Ans: Concentrated sulphuric acid was added during the preparation of Mohr’s salt solution to prevent ferrous sulphate hydrolysis.

2. How to prepare Mohr’s salt solution of 1M concentration in 1 L of distilled water?

Ans: Dissolve 392 g of Mohr’s salt in 1L of distilled water along with concentrated sulphuric acid to prepare 1M, 1L solution of Mohr’s salt.

3. Calculate the number of moles in 392 g of sulphuric acid.

Ans: 1 mole of sulphuric acid = 98 g of sulphuric acid, then 392 g of sulphuric acid will contain 392/98 = 4 moles.

4. How to prepare 250 ml of an M/20 solution of Mohr’s salt?

Ans: Dissolve 4.9 g of Mohr’s salt in 250 ml of distilled water along with concentrated sulphuric acid to prepare 250 ml of M/20 solution of Mohr’s salt.

Viva Questions

1. What is the n-factor of Mohr’s salt?

Ans: n- factor of Mohr’s salt = 1

2. What are the 2 primary cations present in Mohr’s salt?

Ans: The 2 primary cations in Mohr’s salt are the ammonium cation and the ferrous cation 

3. What is added to avoid the hydrolysis of ferrous sulphate during the preparation of Mohr’s salt solution?

Ans: Concentrated Sulphuric acid is added to avoid the hydrolysis of ferrous sulphate during the preparation of Mohr’s salt solution.

4. Should the prepared Mohr’s salt solution be standardised?

Ans: No, since Mohr’s salt is a primary standard.

5. Is Mohr’s salt a primary standard or a secondary standard?

Ans: Mohr’s salt is a primary standard.

6. What is the basicity of sulphuric acid?

Ans: The basicity of sulphuric acid is 2 since it’s a dibasic acid.

7. Comment on Mohr's salt's equivalent weight and molecular weight.

Ans: The equivalent weight and molecular weight of Mohr’s salt is the same, i.e., 392g/mol, as its n-factor is 1.

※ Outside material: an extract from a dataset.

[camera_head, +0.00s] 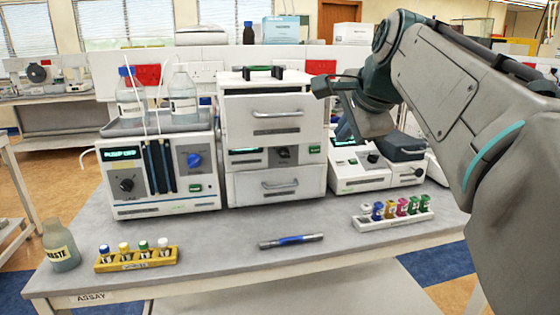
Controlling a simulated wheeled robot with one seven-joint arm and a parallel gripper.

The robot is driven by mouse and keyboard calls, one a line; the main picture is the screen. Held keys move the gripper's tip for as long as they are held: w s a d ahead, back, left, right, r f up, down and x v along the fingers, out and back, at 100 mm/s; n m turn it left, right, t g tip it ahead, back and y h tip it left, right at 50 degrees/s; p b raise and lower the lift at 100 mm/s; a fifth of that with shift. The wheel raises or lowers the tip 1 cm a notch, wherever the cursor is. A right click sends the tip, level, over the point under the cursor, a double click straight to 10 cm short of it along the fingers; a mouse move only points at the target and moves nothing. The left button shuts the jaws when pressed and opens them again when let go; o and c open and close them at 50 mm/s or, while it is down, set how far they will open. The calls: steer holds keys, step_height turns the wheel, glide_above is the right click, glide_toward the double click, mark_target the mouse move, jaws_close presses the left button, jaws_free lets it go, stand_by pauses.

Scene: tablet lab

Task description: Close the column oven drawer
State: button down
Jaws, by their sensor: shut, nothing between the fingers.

8. How is the preparation of standard Mohr’s salt solution done?

Ans: The standard solution of Mohr’s salt may be prepared by dissolving crystalline Mohr’s salt in a known volume of solvent along with concentrated sulphuric acid. 

Practical-Based Questions

1. Mohr’s salt is also known as?

1. Ferric ammonium sulphate

2. Ferrous ammonium sulphate

3. Cupric ammonium sulphate

4. Cuprous ammonium sulphate

Answer: (b)

2. Which chemicals are not required for preparing the standard Mohr’s salt solution?

1. Conc. hydrochloric acid

2. Conc. sulphuric acid

3. FAS crystals

4. Distilled water

Answer: (a)

3. The molecular weight of Mohr’s salt is

1. 300 g/mol

2. 150 g/mol

3. 292 g/mol

4.  392 g/mol

Answer: (d)

4. Why is heating avoided during the preparation of standard Mohr’s salt solution?

1. To prevent oxidation of Fe(II) to Fe(III) ions

2. To prevent the reduction of Fe(III) to Fe(II) ions

3. To prevent the hydrolysis of Ferrous sulphate

4. None of the above

Answer: (a)

5. What is the n-factor of ferrous sulphate?

1. 1

2. 2

3. 3

4. 4

Answer: (a)

6. What is the shape and colour of Mohr’s salt crystal?

1. Light green and tetrahedral

2. Light green and octahedral

3. Yellow and tetrahedral

4. Yellow and octahedral

Answer: (b)

7. What is the equivalent weight of Mohr’s salt?

1. 350 g/mol

2. 250 g/mol

3. 192 g/mol

4.  392 g/mol

Answer: (d)

8. What amount of Mohr’s salt is required to prepare 0.1M of 250ml of Mohr’s salt solution?

1. 2.8 g

2. 5.8 g

3. 9.8 g

4. 7.8 g

Answer: (c)  

Summary

Mohr’s salt is a light green, crystalline inorganic salt whose molecular formula is $\left (NH_{4}  \right )_{2}Fe\left ( SO_{4} \right )_{2}.6H_{2}O$ and its molecular weight, as well as equivalent weight, is 392 g/mol. The amount of Mohr’s salt required to prepare 250ml of an M/20 standard solution of Mohr’s salt is calculated using the molarity formula.

Using the formula, the amount of Mohr’s salt required to make 250ml of 0.05 M Mohr’s salt solution is 4.9 g. 4.9 g of Mohr’s salt is accurately weighed and transferred into a 250 ml measuring flask with 5 ml concentrated sulphuric acid, and the crystals are dissolved using distilled water. The solution is made up to the mark in the 250ml measuring flask with distilled water.